→ Set exercise: Please pull out every line that includes the string "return".

→ Provided material:
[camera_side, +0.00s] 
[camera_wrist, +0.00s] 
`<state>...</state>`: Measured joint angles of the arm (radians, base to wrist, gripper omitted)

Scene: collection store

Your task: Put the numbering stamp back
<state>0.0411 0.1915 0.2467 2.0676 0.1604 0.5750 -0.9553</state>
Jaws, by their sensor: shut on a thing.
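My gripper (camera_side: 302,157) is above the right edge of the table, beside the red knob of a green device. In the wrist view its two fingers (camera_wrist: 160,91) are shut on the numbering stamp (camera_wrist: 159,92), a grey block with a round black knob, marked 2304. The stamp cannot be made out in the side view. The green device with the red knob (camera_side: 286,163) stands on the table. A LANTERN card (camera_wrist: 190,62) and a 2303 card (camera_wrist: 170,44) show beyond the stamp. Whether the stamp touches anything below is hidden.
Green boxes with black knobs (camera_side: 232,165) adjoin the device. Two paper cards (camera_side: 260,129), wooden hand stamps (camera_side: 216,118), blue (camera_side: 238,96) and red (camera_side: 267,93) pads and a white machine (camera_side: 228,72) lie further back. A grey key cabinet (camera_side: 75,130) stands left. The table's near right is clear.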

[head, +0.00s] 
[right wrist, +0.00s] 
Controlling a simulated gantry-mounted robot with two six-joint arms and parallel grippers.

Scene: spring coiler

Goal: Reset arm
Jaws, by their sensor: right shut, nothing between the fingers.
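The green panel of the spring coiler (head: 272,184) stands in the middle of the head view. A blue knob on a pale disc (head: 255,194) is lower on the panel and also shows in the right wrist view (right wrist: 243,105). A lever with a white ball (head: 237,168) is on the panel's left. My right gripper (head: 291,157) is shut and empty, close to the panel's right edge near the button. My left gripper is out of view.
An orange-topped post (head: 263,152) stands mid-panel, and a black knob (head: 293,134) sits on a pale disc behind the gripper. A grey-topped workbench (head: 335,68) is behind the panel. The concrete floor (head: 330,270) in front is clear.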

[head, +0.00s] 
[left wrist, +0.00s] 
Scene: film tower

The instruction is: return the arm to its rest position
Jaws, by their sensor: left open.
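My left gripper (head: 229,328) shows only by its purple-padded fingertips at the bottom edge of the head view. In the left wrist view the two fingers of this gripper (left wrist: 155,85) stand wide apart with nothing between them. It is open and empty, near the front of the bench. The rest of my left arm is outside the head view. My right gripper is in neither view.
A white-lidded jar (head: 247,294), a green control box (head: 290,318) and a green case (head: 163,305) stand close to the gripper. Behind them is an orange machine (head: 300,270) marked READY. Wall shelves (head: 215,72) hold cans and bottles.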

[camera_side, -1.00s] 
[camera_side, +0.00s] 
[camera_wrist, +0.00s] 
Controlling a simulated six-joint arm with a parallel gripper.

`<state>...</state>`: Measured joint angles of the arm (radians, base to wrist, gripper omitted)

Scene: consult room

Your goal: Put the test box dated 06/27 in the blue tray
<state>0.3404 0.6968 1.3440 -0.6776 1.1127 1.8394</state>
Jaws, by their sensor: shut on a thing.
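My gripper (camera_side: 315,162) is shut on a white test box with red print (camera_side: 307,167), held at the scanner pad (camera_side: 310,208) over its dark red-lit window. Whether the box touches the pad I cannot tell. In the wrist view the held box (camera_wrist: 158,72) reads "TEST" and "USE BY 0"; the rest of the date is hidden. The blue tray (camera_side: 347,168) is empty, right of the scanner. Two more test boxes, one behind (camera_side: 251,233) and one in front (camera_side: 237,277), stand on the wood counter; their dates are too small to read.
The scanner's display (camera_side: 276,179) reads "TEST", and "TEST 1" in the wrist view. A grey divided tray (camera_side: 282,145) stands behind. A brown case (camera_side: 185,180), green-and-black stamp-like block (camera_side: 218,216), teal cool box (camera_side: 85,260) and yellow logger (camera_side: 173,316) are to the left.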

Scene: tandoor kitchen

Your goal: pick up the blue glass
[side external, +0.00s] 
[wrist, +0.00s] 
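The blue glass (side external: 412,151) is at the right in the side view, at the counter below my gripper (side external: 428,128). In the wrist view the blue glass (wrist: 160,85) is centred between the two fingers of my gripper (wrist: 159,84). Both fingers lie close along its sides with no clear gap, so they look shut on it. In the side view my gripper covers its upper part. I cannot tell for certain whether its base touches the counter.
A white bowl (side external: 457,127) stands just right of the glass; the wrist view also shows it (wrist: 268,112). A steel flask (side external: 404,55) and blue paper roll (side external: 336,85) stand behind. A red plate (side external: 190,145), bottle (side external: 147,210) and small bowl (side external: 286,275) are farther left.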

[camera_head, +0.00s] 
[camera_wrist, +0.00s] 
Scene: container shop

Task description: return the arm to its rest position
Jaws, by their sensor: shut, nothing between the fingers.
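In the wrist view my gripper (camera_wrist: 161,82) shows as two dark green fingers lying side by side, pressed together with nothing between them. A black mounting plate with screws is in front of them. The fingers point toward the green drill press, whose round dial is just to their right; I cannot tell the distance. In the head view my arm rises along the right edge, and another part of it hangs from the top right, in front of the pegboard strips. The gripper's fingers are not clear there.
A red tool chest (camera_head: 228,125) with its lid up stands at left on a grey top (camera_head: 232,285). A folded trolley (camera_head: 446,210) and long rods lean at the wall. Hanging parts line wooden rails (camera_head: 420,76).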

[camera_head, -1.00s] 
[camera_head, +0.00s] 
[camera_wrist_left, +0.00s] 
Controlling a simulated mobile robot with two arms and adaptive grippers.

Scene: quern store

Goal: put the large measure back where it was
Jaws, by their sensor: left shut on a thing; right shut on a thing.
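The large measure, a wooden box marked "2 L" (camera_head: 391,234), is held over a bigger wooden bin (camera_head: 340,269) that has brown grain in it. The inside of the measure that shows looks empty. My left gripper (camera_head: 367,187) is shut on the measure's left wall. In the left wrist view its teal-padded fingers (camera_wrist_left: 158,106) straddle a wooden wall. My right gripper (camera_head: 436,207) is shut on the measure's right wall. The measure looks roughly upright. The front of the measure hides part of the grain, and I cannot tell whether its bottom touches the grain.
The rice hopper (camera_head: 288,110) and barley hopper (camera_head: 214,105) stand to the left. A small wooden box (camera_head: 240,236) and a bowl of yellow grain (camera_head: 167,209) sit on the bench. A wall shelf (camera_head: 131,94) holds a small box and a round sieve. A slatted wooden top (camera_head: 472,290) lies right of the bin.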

→ Output below:
The instruction is: return the arm to its rest position
Task description: return the arm to its rest position

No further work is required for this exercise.